Нервы Мунка все еще не пришли в порядок. Из Норвегии были доставлены его вещи, включая доски для ксилографий. Нескольких досок не хватало – по крайней мере, так показалось Мунку, который не замедлил обвинить в пропаже небрежность транспортировщика. Мунк принялся бомбардировать Нёррегора открытками с требованиями подать в суд для возмещения убытков. За один-единственный день 3 февраля 1902 года адвокат получил не менее семи открыток. Что еще хуже, художник решил привлечь к «делу» прессу. По мнению же транспортировщика, эти доски как стояли, так и продолжают стоять в Осгорстранне. Он обещает отплатить Мунку той же монетой: «Теперь наша очередь подать на вас в суд за все ваши измышления». Нёррегор не без иронии увещевает Мунка: доказать, что доски выпали где-то по дороге, невозможно, ведь никаких квитанций на груз у Мунка, само собой, нет:
Ужасно, что и говорить. Но и сделать тут что-либо невероятно трудно. Так что я рекомендую призвать все свое христианское терпение и постараться не терять самообладания. Твою обильную корреспонденцию я сохраняю для случая, если она тебе когда-нибудь потребуется.

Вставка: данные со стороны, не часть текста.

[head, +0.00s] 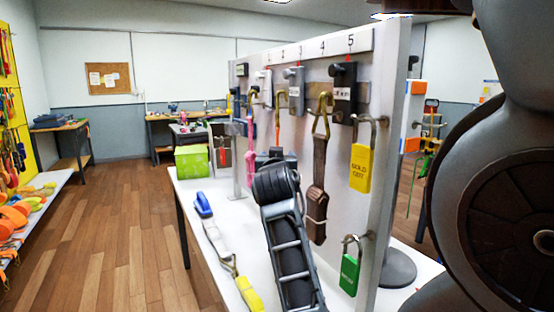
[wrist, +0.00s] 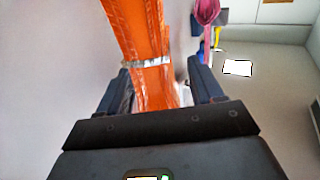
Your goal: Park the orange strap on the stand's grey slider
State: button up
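In the wrist view the orange strap (wrist: 133,25) runs between the two dark fingers of my gripper (wrist: 158,78). A pale metal band (wrist: 147,63) crosses the strap near the fingertips. The fingers are apart, and a gap shows beside the strap, clearest on the right. The strap's lower end is hidden behind the gripper body. There a grey upright stand (head: 237,165) with a grey crosspiece rises from the white table, left of my dark arm. Its slider is too small to tell apart.
A white panel (head: 385,130) carries numbered hooks with hanging straps, including a brown strap (head: 318,190). A yellow padlock (head: 361,168) and a green padlock (head: 349,272) hang at its edge. A green box (head: 192,161) and a blue-ended strap (head: 203,206) lie on the table.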

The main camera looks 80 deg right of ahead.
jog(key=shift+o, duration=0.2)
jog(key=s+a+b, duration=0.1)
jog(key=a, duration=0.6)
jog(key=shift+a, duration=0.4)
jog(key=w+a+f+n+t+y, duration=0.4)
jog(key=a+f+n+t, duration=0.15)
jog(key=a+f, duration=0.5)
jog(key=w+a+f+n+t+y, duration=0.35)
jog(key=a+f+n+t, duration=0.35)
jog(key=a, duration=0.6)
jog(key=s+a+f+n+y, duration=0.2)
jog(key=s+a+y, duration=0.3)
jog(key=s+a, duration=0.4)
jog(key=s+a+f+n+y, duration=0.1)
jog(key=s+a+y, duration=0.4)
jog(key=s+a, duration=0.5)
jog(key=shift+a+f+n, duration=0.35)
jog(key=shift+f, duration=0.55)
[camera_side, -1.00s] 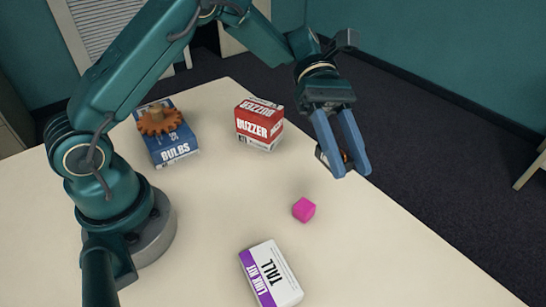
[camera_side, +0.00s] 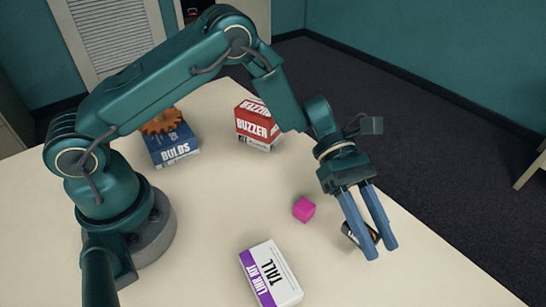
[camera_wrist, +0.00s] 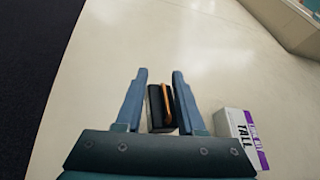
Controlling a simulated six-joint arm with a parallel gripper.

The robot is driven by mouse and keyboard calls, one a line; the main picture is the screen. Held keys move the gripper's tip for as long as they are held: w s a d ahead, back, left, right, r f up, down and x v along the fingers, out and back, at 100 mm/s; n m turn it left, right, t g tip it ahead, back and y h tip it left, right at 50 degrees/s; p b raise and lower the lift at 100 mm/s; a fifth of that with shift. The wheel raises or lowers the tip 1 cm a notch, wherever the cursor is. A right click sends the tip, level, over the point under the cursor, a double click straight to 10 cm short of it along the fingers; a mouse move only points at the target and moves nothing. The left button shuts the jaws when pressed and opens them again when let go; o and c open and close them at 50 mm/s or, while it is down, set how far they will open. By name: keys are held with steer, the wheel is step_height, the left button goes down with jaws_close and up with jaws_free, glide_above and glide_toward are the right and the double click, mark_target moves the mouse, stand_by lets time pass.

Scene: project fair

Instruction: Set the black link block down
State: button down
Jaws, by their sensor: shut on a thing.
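My gripper (camera_side: 380,249) has blue fingers and is shut on the black link block (camera_side: 350,232), near the right edge of the table in the side view. The block is dark with an orange part and is partly hidden by the fingers. In the wrist view the black block (camera_wrist: 156,108) sits between the two fingers, with an orange strip along it. It is low over the table; I cannot tell whether it touches the top.
A magenta cube (camera_side: 304,209) lies left of my gripper. A white and purple link kit box (camera_side: 271,274) stands nearer the front. A red buzzer box (camera_side: 256,124) and a blue bulbs box (camera_side: 172,149) with a brown gear (camera_side: 161,121) on it stand at the back.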

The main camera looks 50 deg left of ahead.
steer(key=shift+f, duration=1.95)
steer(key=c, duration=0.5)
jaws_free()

Это далеко не последний раз, когда Мунку покажется, что с ним обошлись несправедливо. К сожалению, в этих случаях он весьма редко следует разумным советам Нёррегора относительно христианского терпения и самообладания.
С признанием со стороны берлинских коллег дела Мунка обстояли на удивление хорошо. Ведущие художники Сецессиона настойчиво приглашали его принять участие в их весенней выставке. Макс Либерман, не так давно именовавший Мунка «сапожником», судя по всему, в корне переменил свое мнение и теперь предложил выделить норвежскому художнику целый зал для размещения цикла, получившего название «Фриз жизни». Кроме того, некоторые картины Мунка были вывешены отдельно, и в результате он стал доминировать на выставке. Если другие художники были представлены двумя-тремя картинами, редко пятью-шестью, то картин Мунка было целых 28.